— Prompt —
Extract every record, keeping each one exactly as it is.

** start Supplied records **

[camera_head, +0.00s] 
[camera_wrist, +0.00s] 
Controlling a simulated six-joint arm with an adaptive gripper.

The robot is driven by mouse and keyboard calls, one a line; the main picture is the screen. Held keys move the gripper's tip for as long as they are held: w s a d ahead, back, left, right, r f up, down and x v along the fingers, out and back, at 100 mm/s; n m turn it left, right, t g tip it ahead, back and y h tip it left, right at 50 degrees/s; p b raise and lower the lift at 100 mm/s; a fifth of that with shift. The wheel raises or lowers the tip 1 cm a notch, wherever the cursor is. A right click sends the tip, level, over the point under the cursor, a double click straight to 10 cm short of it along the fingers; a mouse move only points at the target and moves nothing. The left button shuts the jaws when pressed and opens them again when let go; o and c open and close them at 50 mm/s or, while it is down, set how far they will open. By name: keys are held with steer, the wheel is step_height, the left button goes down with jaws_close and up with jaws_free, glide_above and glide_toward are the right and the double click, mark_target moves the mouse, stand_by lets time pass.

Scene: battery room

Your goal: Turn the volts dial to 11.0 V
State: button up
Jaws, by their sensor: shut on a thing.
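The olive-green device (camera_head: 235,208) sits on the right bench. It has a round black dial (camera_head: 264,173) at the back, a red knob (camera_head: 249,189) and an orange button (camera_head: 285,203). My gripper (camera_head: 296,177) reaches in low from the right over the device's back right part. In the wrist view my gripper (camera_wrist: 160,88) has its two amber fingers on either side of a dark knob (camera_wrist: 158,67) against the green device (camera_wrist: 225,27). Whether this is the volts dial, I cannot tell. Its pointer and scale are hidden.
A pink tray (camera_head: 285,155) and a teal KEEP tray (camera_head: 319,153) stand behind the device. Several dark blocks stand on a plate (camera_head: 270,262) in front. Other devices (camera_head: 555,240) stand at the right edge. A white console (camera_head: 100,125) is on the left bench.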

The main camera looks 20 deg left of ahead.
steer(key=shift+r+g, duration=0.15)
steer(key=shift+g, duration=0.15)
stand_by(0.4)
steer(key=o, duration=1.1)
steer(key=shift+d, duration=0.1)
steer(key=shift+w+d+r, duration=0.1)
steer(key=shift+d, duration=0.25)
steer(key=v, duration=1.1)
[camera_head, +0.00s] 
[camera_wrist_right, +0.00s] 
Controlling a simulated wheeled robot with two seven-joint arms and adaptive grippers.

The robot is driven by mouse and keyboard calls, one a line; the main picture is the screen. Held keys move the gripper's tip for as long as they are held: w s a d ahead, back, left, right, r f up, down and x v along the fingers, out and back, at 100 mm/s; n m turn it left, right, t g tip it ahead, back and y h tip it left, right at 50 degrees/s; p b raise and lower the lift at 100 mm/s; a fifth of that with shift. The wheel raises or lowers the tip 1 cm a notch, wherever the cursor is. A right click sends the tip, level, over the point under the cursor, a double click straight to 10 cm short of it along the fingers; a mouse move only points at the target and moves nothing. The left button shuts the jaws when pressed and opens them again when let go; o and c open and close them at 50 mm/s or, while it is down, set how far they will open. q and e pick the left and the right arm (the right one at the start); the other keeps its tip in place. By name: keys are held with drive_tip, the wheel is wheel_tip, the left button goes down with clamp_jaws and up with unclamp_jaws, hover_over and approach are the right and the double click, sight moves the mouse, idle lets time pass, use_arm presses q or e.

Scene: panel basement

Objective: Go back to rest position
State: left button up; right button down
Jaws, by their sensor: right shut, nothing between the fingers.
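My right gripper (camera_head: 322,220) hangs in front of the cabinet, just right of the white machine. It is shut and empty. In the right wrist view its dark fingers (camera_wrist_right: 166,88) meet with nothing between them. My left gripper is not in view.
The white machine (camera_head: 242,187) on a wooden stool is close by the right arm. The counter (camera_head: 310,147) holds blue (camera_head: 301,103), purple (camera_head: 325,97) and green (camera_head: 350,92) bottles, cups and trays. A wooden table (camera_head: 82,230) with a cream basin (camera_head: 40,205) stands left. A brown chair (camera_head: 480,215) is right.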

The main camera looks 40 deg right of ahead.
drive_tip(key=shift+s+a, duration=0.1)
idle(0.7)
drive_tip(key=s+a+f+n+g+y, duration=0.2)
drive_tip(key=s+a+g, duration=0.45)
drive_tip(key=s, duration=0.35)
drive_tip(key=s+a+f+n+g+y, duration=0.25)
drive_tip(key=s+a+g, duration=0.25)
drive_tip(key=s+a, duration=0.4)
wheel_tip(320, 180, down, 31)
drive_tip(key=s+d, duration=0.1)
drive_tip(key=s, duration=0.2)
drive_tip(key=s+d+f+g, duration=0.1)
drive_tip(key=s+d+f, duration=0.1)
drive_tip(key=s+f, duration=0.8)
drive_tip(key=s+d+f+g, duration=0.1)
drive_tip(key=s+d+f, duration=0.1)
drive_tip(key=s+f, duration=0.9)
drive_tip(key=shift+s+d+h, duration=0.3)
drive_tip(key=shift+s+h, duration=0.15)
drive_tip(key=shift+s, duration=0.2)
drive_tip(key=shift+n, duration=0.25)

** end Supplied records **

— Answer to the task —
[camera_head, +0.00s] 
[camera_wrist, +0.00s] 
Controlling a simulated six-joint arm with an adaptive gripper.

The robot is driven by mouse and keyboard calls, one a line; the main picture is the screen. Held keys move the gripper's tip for as long as they are held: w s a d ahead, back, left, right, r f up, down and x v along the fingers, out and back, at 100 mm/s; n m turn it left, right, t g tip it ahead, back and y h tip it left, right at 50 degrees/s; p b raise and lower the lift at 100 mm/s; a fifth of that with shift. The wheel raises or lowers the tip 1 cm a notch, wherever the cursor is. A right click sends the tip, level, over the point under the cursor, a double click straight to 10 cm short of it along the fingers; a mouse move only points at the target and moves nothing. The left button shuts the jaws when pressed and opens them again when let go; o and c open and close them at 50 mm/s or, while it is down, set how far they will open. By name: keys are held with steer, the wheel is step_height, the left button goes down with jaws_close and up with jaws_free, glide_above and glide_toward are the right and the double click, mark_target moves the mouse, stand_by lets time pass.

Scene: battery room

Your goal: Turn the volts dial to 11.0 V
State: button up
Jaws, by their sensor: shut on a thing.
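The olive-green device (camera_head: 235,208) sits on the right bench. It has a round black dial (camera_head: 264,173) at the back, a red knob (camera_head: 249,189) and an orange button (camera_head: 285,203). My gripper (camera_head: 296,177) reaches in low from the right over the device's back right part. In the wrist view my gripper (camera_wrist: 160,88) has its two amber fingers on either side of a dark knob (camera_wrist: 158,67) against the green device (camera_wrist: 225,27). Whether this is the volts dial, I cannot tell. Its pointer and scale are hidden.
A pink tray (camera_head: 285,155) and a teal KEEP tray (camera_head: 319,153) stand behind the device. Several dark blocks stand on a plate (camera_head: 270,262) in front. Other devices (camera_head: 555,240) stand at the right edge. A white console (camera_head: 100,125) is on the left bench.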

The main camera looks 20 deg left of ahead.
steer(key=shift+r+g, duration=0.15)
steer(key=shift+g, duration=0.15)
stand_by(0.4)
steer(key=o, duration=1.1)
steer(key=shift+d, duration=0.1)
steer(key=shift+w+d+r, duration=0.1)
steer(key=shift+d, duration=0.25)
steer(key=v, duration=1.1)
[camera_head, +0.00s] 
[camera_wrist_right, +0.00s] 
Controlling a simulated wheeled robot with two seven-joint arms and adaptive grippers.

The robot is driven by mouse and keyboard calls, one a line; the main picture is the screen. Held keys move the gripper's tip for as long as they are held: w s a d ahead, back, left, right, r f up, down and x v along the fingers, out and back, at 100 mm/s; n m turn it left, right, t g tip it ahead, back and y h tip it left, right at 50 degrees/s; p b raise and lower the lift at 100 mm/s; a fifth of that with shift. The wheel raises or lowers the tip 1 cm a notch, wherever the cursor is. A right click sends the tip, level, over the point under the cursor, a double click straight to 10 cm short of it along the fingers; a mouse move only points at the target and moves nothing. The left button shuts the jaws when pressed and opens them again when let go; o and c open and close them at 50 mm/s or, while it is down, set how far they will open. q and e pick the left and the right arm (the right one at the start); the other keeps its tip in place. By name: keys are held with drive_tip, the wheel is wheel_tip, the left button goes down with clamp_jaws and up with unclamp_jaws, hover_over and approach are the right and the double click, sight moves the mouse, idle lets time pass, use_arm presses q or e.

Scene: panel basement

Objective: Go back to rest position
State: left button up; right button down
Jaws, by their sensor: right shut, nothing between the fingers.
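My right gripper (camera_head: 322,220) hangs in front of the cabinet, just right of the white machine. It is shut and empty. In the right wrist view its dark fingers (camera_wrist_right: 166,88) meet with nothing between them. My left gripper is not in view.
The white machine (camera_head: 242,187) on a wooden stool is close by the right arm. The counter (camera_head: 310,147) holds blue (camera_head: 301,103), purple (camera_head: 325,97) and green (camera_head: 350,92) bottles, cups and trays. A wooden table (camera_head: 82,230) with a cream basin (camera_head: 40,205) stands left. A brown chair (camera_head: 480,215) is right.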

The main camera looks 40 deg right of ahead.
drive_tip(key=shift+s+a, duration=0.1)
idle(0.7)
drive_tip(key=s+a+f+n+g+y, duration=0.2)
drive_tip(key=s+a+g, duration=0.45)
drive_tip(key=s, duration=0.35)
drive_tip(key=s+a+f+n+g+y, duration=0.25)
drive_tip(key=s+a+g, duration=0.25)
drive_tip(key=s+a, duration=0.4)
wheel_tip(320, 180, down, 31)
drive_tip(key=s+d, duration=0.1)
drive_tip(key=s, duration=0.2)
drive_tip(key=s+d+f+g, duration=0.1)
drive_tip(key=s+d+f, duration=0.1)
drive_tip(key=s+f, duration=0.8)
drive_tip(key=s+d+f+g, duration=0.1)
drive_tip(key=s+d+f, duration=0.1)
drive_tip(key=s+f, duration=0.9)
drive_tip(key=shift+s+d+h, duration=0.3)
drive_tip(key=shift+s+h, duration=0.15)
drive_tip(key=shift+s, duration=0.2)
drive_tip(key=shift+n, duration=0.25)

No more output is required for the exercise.